Written request
Filter the records below down to lines containing "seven".

Record set
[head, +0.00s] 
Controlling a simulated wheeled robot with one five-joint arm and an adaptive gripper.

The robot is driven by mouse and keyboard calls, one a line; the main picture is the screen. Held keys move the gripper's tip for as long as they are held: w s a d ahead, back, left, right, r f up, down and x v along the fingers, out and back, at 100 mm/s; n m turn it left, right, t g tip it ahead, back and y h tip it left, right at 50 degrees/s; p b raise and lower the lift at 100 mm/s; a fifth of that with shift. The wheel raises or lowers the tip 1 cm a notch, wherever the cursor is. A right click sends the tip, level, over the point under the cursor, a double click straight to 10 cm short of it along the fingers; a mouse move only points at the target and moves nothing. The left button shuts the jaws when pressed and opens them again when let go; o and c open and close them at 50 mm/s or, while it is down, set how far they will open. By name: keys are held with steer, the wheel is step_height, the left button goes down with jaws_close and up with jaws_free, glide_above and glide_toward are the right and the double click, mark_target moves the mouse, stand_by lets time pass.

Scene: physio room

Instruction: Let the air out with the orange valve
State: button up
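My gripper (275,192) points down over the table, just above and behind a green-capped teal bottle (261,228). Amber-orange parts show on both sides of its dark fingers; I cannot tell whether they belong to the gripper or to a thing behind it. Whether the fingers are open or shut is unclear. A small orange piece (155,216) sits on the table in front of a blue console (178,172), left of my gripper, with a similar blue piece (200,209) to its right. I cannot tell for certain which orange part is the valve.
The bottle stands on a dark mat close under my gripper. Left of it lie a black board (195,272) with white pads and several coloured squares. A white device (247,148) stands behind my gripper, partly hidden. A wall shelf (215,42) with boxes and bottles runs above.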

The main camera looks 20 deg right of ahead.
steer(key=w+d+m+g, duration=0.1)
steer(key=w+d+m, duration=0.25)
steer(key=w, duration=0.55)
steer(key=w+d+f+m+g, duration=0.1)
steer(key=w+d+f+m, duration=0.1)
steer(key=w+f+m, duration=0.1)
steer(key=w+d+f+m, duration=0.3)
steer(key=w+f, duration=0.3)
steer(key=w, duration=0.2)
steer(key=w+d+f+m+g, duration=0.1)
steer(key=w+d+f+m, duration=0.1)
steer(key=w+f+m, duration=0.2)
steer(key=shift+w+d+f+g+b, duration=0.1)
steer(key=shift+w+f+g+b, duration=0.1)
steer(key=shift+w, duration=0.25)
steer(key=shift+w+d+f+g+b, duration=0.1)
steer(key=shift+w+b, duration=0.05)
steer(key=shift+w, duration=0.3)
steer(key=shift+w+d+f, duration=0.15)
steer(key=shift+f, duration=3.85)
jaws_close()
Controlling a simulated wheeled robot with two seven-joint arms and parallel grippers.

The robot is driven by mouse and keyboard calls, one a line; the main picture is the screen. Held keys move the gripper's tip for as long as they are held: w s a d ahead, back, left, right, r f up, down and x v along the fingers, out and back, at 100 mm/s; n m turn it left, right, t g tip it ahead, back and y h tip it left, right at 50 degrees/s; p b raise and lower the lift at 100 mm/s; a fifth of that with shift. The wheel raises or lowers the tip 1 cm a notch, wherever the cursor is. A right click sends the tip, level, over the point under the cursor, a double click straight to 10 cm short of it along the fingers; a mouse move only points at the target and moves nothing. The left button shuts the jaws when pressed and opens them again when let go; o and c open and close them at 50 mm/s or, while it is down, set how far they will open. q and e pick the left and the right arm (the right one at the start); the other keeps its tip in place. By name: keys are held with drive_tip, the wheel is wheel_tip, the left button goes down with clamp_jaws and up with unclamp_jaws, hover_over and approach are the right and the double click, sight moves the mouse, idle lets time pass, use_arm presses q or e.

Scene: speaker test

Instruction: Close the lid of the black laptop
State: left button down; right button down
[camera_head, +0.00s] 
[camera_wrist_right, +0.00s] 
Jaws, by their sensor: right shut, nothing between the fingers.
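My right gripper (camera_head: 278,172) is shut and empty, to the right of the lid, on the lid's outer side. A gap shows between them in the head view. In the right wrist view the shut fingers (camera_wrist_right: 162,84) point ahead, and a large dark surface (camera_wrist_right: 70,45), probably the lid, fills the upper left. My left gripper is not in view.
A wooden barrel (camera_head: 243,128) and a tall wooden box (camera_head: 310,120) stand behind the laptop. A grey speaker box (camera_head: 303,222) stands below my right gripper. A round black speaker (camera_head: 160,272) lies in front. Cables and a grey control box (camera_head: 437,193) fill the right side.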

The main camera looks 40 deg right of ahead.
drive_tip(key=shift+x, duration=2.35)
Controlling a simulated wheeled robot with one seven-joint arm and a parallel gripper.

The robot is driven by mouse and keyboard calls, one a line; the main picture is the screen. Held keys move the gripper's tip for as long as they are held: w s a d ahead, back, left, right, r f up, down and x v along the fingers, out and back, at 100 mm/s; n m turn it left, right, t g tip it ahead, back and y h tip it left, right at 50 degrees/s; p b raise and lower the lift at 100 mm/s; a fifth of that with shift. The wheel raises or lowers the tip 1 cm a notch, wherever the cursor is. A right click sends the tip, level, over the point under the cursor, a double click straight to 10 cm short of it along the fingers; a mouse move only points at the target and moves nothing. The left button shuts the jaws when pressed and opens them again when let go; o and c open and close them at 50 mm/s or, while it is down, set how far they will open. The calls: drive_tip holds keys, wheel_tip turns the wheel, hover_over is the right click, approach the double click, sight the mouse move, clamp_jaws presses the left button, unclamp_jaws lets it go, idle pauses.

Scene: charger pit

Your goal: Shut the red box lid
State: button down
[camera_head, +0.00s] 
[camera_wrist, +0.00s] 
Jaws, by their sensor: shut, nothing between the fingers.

Task answer
Controlling a simulated wheeled robot with two seven-joint arms and parallel grippers.
Controlling a simulated wheeled robot with one seven-joint arm and a parallel gripper.

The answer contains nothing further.